══ Stored data

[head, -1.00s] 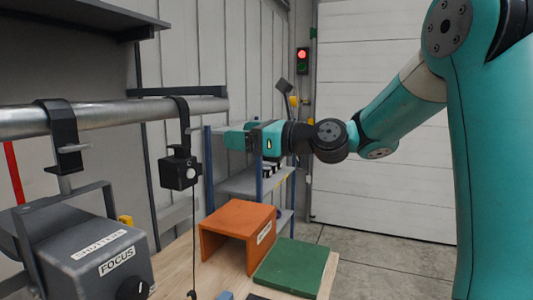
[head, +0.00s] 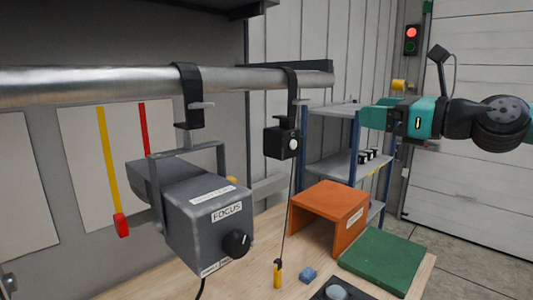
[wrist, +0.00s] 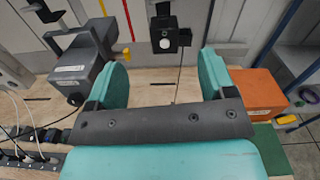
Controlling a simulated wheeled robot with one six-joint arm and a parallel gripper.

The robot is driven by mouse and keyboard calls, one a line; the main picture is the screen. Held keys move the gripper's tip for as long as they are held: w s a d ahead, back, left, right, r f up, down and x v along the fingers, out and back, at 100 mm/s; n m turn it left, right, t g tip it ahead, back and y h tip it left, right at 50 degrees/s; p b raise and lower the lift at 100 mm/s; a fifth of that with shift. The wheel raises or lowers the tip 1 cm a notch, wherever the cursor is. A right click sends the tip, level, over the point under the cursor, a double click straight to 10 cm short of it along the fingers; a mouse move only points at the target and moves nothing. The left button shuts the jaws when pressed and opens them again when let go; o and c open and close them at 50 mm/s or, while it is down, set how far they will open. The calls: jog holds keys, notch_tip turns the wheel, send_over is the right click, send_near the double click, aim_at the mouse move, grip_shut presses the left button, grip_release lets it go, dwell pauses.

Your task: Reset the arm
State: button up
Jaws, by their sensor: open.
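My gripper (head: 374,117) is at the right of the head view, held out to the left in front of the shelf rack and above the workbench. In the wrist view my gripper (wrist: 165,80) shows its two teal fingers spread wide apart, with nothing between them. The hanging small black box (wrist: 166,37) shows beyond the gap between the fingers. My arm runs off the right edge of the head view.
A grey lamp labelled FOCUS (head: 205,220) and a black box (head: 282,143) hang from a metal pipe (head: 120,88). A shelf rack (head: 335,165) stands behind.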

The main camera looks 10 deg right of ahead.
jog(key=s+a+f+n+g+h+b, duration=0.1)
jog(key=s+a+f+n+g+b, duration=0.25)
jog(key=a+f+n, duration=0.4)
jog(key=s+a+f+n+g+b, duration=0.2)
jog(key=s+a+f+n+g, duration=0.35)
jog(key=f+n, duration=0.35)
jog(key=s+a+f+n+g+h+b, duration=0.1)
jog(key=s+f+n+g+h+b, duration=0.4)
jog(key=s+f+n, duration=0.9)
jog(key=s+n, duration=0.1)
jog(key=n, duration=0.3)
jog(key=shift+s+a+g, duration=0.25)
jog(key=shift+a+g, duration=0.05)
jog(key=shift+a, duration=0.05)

════

Job >> Reproduce each line exactly, please, except for any pictures.

The completed task >>
[head, -1.00s] 
[head, +0.00s] 
[wrist, +0.00s] 
Controlling a simulated wheeled robot with one six-joint arm and a parallel gripper.

The robot is driven by mouse and keyboard calls, one a line; the main picture is the screen. Held keys move the gripper's tip for as long as they are held: w s a d ahead, back, left, right, r f up, down and x v along the fingers, out and back, at 100 mm/s; n m turn it left, right, t g tip it ahead, back and y h tip it left, right at 50 degrees/s; p b raise and lower the lift at 100 mm/s; a fifth of that with shift. The wheel raises or lowers the tip 1 cm a notch, wherever the cursor is. A right click sends the tip, level, over the point under the cursor, a double click straight to 10 cm short of it along the fingers; a mouse move only points at the target and moves nothing. The left button shuts the jaws when pressed and opens them again when let go; o and c open and close them at 50 mm/s or, while it is down, set how far they will open. The calls: jog holds keys, notch_tip turns the wheel, send_over is the right click, send_near the double click, aim_at the mouse move, grip_shut presses the left button, grip_release lets it go, dwell pauses.

Your task: Reset the arm
State: button up
Jaws, by their sensor: open.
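My gripper (head: 374,117) is at the right of the head view, held out to the left in front of the shelf rack and above the workbench. In the wrist view my gripper (wrist: 165,80) shows its two teal fingers spread wide apart, with nothing between them. The hanging small black box (wrist: 166,37) shows beyond the gap between the fingers. My arm runs off the right edge of the head view.
A grey lamp labelled FOCUS (head: 205,220) and a black box (head: 282,143) hang from a metal pipe (head: 120,88). A shelf rack (head: 335,165) stands behind.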

The main camera looks 10 deg right of ahead.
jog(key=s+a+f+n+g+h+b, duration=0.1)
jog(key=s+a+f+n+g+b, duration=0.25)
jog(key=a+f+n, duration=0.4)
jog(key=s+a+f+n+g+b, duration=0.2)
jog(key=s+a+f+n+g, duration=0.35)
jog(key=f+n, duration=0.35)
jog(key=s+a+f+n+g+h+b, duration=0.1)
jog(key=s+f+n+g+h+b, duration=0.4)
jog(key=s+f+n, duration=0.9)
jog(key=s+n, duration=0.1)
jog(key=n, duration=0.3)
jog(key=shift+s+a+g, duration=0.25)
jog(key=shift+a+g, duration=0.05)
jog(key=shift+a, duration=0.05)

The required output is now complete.